No need, this update is not for Snow Leopard but for its predecessors. The only Snow Leopard update up until this day would be 10.6.1.

Is Snow Leopard really needed. Think about this for a moment.

Most macs can't even use the innovative tech (Apple seems to think that using all cores is innovative, yet, Linux has been load balancing for a very long time) and most macs have no need to be booting in to 64bit mode due to the fact that they can not register higher than 4GB of ram.

So, was there any need to release a brand new OS?
Also, it's not 64bit top to bottom, if it was then why do Apple support 32bit applications and STILL they support PPC applications.

Theory for you guys: Apple released this to force people to buy newer macs! then again who's gonna buy a new mac if the OS for them is about as stable and about usefull as a wall made with wet sand?

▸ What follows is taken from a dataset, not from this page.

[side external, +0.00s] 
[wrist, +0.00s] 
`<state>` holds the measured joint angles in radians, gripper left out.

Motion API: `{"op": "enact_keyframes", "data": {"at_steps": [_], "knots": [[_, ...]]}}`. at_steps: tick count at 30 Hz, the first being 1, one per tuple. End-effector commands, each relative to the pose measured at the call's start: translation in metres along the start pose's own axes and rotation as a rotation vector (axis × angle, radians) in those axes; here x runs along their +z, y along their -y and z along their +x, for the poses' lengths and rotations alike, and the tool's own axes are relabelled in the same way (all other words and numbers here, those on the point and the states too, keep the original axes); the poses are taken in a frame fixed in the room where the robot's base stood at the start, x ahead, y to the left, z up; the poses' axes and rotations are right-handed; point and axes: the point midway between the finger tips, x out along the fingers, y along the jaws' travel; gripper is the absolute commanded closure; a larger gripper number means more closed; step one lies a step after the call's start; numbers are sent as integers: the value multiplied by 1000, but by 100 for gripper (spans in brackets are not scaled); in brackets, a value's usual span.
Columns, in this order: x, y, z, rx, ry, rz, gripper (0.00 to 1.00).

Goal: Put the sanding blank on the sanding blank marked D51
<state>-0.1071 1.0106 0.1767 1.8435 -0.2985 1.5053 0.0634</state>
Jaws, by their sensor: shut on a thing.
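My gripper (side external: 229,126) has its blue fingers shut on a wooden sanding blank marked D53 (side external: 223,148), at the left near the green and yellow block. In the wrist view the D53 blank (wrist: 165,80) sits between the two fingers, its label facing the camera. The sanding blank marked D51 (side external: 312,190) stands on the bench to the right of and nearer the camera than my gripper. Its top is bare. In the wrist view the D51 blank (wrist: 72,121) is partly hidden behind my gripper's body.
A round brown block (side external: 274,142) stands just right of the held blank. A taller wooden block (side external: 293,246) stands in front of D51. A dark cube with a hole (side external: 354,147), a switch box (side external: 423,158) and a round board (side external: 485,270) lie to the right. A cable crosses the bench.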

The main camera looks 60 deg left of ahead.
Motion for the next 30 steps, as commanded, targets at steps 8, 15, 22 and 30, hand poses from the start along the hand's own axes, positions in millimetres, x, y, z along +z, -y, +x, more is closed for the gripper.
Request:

Have a serious think about that guys! I mean what really is new in Snow Leopard?
Apart from Gand C and Open CL...

To Mods: this is not meant to be flame bait. To any users who are offended by this post then please, stop using the internet fully because there are plenty of other things that will offend you more than simple text!!

FYI

Snow Leopard no longer supports PPC applications (Rosetta) which is why the footprint is so much smaller compared to Leopard.

As for Apple supporting 32-bit applications - why wouldn't they? Imagine if Microsoft dropped 32-bit support... It just wouldn't happen, at least not for now.

To answer your question, is Snow Leopard really needed? Probably not. However was Windows Vista really needed? Not really, as many users preferred Windows XP.

Theory for you guys: Apple released this to force people to buy newer macs!

Apple can't force people to purchase new Macs, and I didn't require a new Mac to run Snow Leopard. Although I'm not saying I disagree with you - isn't this one of the reasons why all profitable vendors release new operating systems? To make money?

Tommy DW said,
and most macs have no need to be booting in to 64bit mode due to the fact that they can not register higher than 4GB of ram.


Where the hell did you get that bit of nonsense?

Wow, quite a lot of bad information and opinion in this post. The only thing offensive in your post is your lack of knowledge.

Tommy DW said,
Is Snow Leopard really needed. Think about this for a moment.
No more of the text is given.